Speaking during the three-day parliamentary reading of the new government’s program statements, Minister Theoharis made a special reference to properties in Greece that are being rented for the short-term to tourists through platforms such as Airbnb.
“For us, the ministry, short-term rentals are part of the tourism industry. This was not the case in the past and that is why there was a relatively hostile attitude of the ministry towards them,” he said and referred to his recent meeting with representatives of the Greek Property Managers Association (PASIDA).
“Short-term rentals have a place on the table for tourism discussions,” he said, adding that while property owners can make proposals and demands, they also have obligations to preserve both the quality of the tourism experience (in Greece) as well as its social footprint.
“Illegality and tax evasion are not tolerable,” Minister Theoharis warned.
PASIDA: Properties not listed on registry should be banned
The meeting between the tourism ministry and PASIDA, which represents owners that lease their properties through short-term rental platforms, took place last Thursday.
According to an announcement by the association, Greece’s new tourism minister is aiming to complete the legislative framework concerning short-term rentals and to simplify any bureaucratic procedures.
“We were happy to hear that the ministry has no intention to limit the activity of short-term rentals,” PASIDA said.
During the meeting, the association’s representatives proposed for the ministry to request for home sharing platforms to ban properties that are not listed on Greece’s online registry and therefore not paying taxes to the government.
“By not paying any taxes on their earnings, these operators lower their prices as they wish, creating a big problem of unfair competition to owners that are legally listed (on the registry),” PASIDA said.

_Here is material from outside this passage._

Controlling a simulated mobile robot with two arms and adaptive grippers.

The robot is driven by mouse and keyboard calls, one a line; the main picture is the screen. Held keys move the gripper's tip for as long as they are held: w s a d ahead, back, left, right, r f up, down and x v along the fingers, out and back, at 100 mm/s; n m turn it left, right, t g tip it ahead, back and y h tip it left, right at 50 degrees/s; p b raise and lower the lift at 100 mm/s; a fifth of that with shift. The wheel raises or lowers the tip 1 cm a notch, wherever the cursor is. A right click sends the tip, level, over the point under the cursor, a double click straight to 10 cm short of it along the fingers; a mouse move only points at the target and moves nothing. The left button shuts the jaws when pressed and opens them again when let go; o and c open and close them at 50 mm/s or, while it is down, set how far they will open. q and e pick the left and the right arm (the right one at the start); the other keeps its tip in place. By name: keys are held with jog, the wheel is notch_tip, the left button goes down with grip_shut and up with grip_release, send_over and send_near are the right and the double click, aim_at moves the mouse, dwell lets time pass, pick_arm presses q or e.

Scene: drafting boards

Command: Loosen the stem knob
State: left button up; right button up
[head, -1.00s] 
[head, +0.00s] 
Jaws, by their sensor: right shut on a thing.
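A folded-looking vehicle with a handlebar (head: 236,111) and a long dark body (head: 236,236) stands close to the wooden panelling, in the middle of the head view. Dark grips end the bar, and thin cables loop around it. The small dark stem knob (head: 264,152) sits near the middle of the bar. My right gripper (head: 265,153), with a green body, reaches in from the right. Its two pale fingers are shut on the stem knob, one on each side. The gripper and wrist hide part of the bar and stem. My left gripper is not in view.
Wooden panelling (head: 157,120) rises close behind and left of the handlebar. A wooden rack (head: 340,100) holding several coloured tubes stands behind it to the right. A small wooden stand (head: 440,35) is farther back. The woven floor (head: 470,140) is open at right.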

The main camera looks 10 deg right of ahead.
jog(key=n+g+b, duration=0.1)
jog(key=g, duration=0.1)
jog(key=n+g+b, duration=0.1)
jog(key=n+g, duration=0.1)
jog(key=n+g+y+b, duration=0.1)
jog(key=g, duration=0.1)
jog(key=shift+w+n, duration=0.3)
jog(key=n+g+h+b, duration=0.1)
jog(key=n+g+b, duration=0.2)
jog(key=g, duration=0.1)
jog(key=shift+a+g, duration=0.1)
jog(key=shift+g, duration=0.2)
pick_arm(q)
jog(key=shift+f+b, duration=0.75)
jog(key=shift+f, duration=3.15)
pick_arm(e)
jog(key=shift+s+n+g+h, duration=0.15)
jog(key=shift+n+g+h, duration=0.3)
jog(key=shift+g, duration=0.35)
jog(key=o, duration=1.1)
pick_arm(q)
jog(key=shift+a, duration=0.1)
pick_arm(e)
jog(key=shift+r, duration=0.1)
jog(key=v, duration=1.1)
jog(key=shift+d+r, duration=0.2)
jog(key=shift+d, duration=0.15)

According to data, there are over 95,000 active Greek property listings on the Airbnb platform. Out of these, over 35,000 properties in Greece (25,000 on Airbnb and an additional 10,000 on other platforms) are not filed on the registry of Greece’s Independent Authority for Public Revenue (AADE) and are tax evading
“If this measure (the ban) is applied, more than 35,000 properties will return to long-term leasing, thereby greatly reducing the difficulty of finding accommodation to rent for a long period of time,” the association said.